In verse 5, some manuscripts have “wealth” instead of “wine.” Either way, God is speaking about Babylon as never satisfied with what she has. She is greedy to take over more and more nations in her arrogance. The end of this is death (Sheol). And God pronounces woe on Babylon. All will taunt Babylon when she falls because she was never satisfied and dug her own grave (v. 6). Babylon will get her comeuppance from the remnants of the nations she has plundered (vv. 7-8). We will see that Persia defeats Babylon not too long after this.
The second woe against Babylon is for her presumption. She believed she was above defeat (v. 9). But she has sealed her own fate by her violence (v. 10) and the physical destruction of Babylon will speak of her condemnation (v. 11). The third woe is pronounced because Babylon’s empire has been built by bloodshed (v. 12). Their violence is not of God, and it will all prove to be for nothing (v. 13). When it happens, they will know it is from the hand of the Lord (v. 14). But there’s more here, because Babylon is often used symbolically of the kingdom of the world in all its iterations. Here in verse 14, we see that eventually, the whole earth will be filled with the knowledge of the glory of the Lord. This will be at the final judgment.
The fourth woe is for Babylon’s humiliation of those they have conquered. God likens this treatment to getting someone so drunk that you can get their clothes off to humiliate them (v. 15). God will therefore do the same to Babylon (v. 16). The “violence done to Lebanon” (v. 17) speaks of how Babylon decimated the forests of Lebanon to take its cedar for their own building projects (and siege works!). God will now decimate Babylon. God then denounces their worship of idols. They are worshiping false gods (vv. 18-19), but there is One true God Who is over all the earth (v. 20)! He is sovereign and this will all come to pass.
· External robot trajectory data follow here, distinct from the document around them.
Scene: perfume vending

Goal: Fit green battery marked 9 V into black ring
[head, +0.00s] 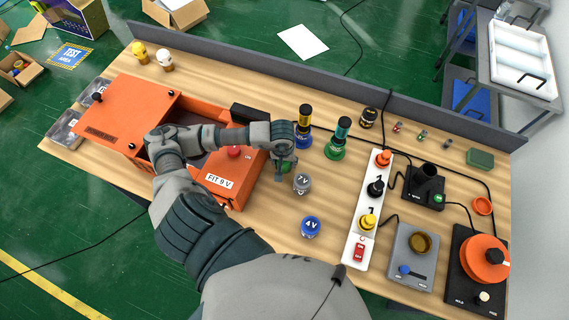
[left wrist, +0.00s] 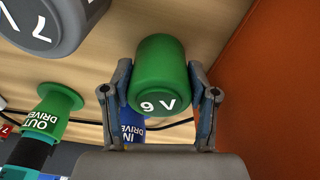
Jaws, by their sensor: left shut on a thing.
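The green battery marked 9 V (left wrist: 160,75) sits between the two fingers of my left gripper (left wrist: 160,100) in the left wrist view, and the gripper is shut on it. In the head view my left gripper (head: 284,158) is just right of the orange box labelled FIT 9 V (head: 250,185), and only part of the green battery (head: 285,168) shows beneath it. I cannot make out the black ring; my left arm covers much of the box's inside. My right gripper is not in view.
A grey 7 V battery (head: 302,184) and a blue 4 V battery (head: 311,227) stand close by. The blue driver (head: 304,128) and green driver (head: 339,140) stand behind. A white strip with knobs (head: 355,245) and several devices fill the right side.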

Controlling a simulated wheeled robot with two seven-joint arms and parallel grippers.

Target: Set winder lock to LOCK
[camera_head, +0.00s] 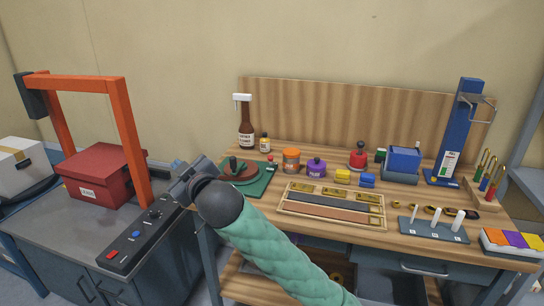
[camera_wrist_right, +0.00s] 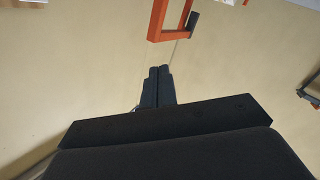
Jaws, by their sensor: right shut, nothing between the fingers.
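No part in view can be read for sure as the winder lock, and no LOCK label is legible. A dark control strip (camera_head: 128,243) with blue-lit knobs and a red button lies on the grey cabinet at the left. A round brown disc with a dark upright handle (camera_head: 239,172) sits on a green base on the bench. My right gripper (camera_head: 180,192) is between these two, near the bench's left edge, and hides part of what is behind it. In the wrist view its fingers (camera_wrist_right: 158,72) are together and empty. My left gripper is not in view.
An orange frame (camera_head: 126,125) stands over the red box (camera_head: 102,175) at the left. The wooden bench (camera_head: 285,222) holds jars, a brown bottle (camera_head: 246,128), a strip tray (camera_head: 333,191), a blue stand (camera_head: 458,135) and small tools. My green right arm crosses the bench's front left.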

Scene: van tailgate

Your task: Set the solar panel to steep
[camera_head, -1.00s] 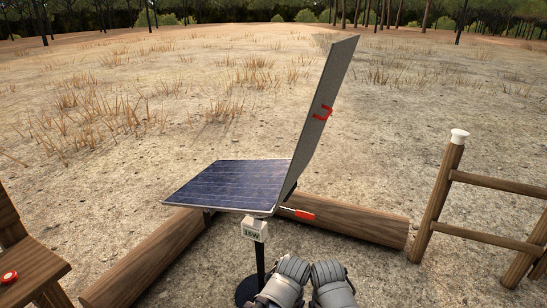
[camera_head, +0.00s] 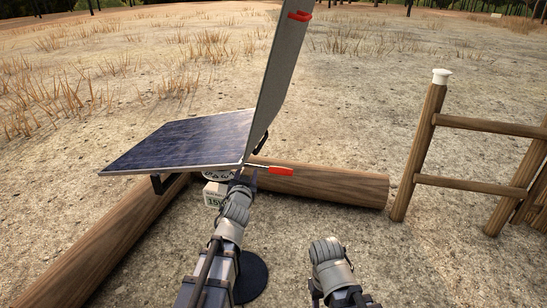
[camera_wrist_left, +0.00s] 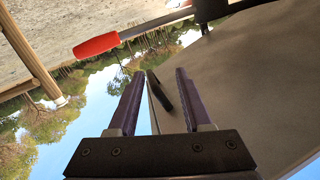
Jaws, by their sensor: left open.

Chapter 3 records Habakkuk’s response of worship through what is essentially a Psalm. Habakkuk will wait for the fulfilment of God’s plan (v. 2 – see 2:3). Verse 3 speaks to God’s sovereignty over all the earth – Teman and Mount Paran are both outside of Judah. But God’s majesty covers heaven (see 2:20), and He is praised in all the earth. God is sovereign over disaster (vv. 4-6). But it is not as if God is angry at the earth itself (vv. 7-8). God’s judgment is because of man’s wickedness (v. 12). But that judgment is (as always!) accompanied with salvation for His people (v. 13).
In verses 7-15, we have a picture of not just temporal judgment and salvation, but also of final judgment and salvation. Verse 8 has an allusion to God’s salvation of His people from Egypt, but it also speaks of the New Exodus. Verses 9-10 speaks of the judgment of the Flood, but also of the final judgment. The “bow” is the sign of the covenant with Noah (after God used it to judge – see Gen 9:13-16). Verse 11 is an allusion to God making the sun stand still to give His people victory over their enemies (see Josh 10:12-13)1. Verses 12-15 speak of all God did (from Egypt to Canaan) to give His people salvation, and to judge the wicked nations around them.
Habakkuk ends by again surrendering to God’s plan (v. 16). He will wait for Babylon to defeat Judah, then for God to defeat Babylon. No matter what happens in this world (v. 17), Habakkuk will praise God and rely on Him for salvation (v. 18). No matter how low Habakkuk is in this world, He knows God will lift him up (v. 19).
1 Of course, the victory over the Amorites in the land pictures the final judgment of the wicked, as well.